Vanessa Grossman is an architect, a historian of architecture, a writer and a curator working on architecture’s intersections with ideology, power and government policies. She holds a professional diploma in Architecture and Urbanism from the University of São Paulo, a Master's research degree in the History of Architecture from the Paris 1 Panthéon-Sorbonne University, and has recently completed her PhD in the History and Theory of Architecture at Princeton University. She currently teaches at the University of Toronto, and has been selected postdoctoral researcher as one of the first two fellows of the newly created Center for Advanced Studies in Architecture at ETH Zurich (deferred to 2019-2020). Grossman was the assistant curator of La modernité, promesse ou menace?, the French Pavilion at the 14th Venice International Architecture Biennale in 2014, which has received a Special Mention from the Jury, and cocurator of the exhibition Une architecture de l'engagement: L'AUA (1960-1985) at the Cité de l'architecture et du patrimoine in Paris (2015-2016), both together with Jean-Louis Cohen.

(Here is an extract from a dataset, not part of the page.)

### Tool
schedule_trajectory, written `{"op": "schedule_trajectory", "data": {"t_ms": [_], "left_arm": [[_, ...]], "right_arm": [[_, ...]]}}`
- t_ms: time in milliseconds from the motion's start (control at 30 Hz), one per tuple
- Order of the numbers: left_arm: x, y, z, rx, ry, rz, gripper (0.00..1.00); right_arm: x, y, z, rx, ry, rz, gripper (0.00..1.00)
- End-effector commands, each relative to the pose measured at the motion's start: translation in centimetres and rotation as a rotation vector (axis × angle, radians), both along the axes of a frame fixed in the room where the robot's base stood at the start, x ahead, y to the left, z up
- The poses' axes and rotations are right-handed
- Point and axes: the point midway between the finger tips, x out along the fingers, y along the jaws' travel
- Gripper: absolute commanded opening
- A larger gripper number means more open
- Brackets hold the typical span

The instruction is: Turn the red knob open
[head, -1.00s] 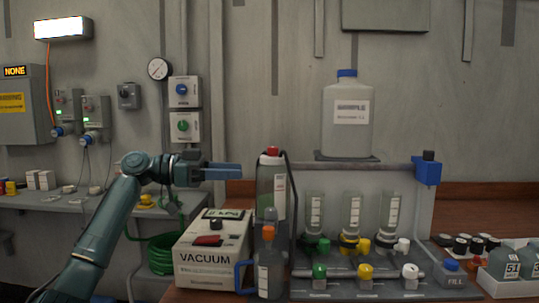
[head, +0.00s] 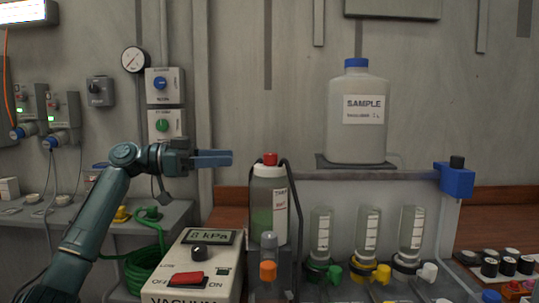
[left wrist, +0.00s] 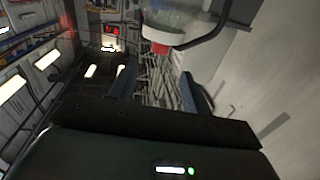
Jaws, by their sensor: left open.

Charlotte Malterre-Barthes is an architect, urban designer, and contemporary scholar. After interning at Coop Himmelb(l)au, she graduated magna cum laude from the Ecole Nationale Supérieure d’Architecture de Marseille with ‘a Women Social Centre in Baghdad’, tackling political and social involvements of architecture. Principal of the urban design practice OMNIBUS, Malterre-Barthes is director of the MAS Urban Design at the Chair of Marc Angélil at ETH Zurich since 2014. She holds a PhD from ETH Zurich on ‘Food Territories’ and the effects of the political economy of food on the built environment, with a focus on Egypt. She co-authored with Marc Angélil Housing Cairo: The Informal Response (DAM prizewinner 2016) and Cairo Desert Cities (Berlin, Ruby Press). Malterre-Barthes is a founding member of the Parity Group, a grassroots association committed to improving gender equality in architecture.
As stated in the call, the jury's decision can be appealed within 5 business days.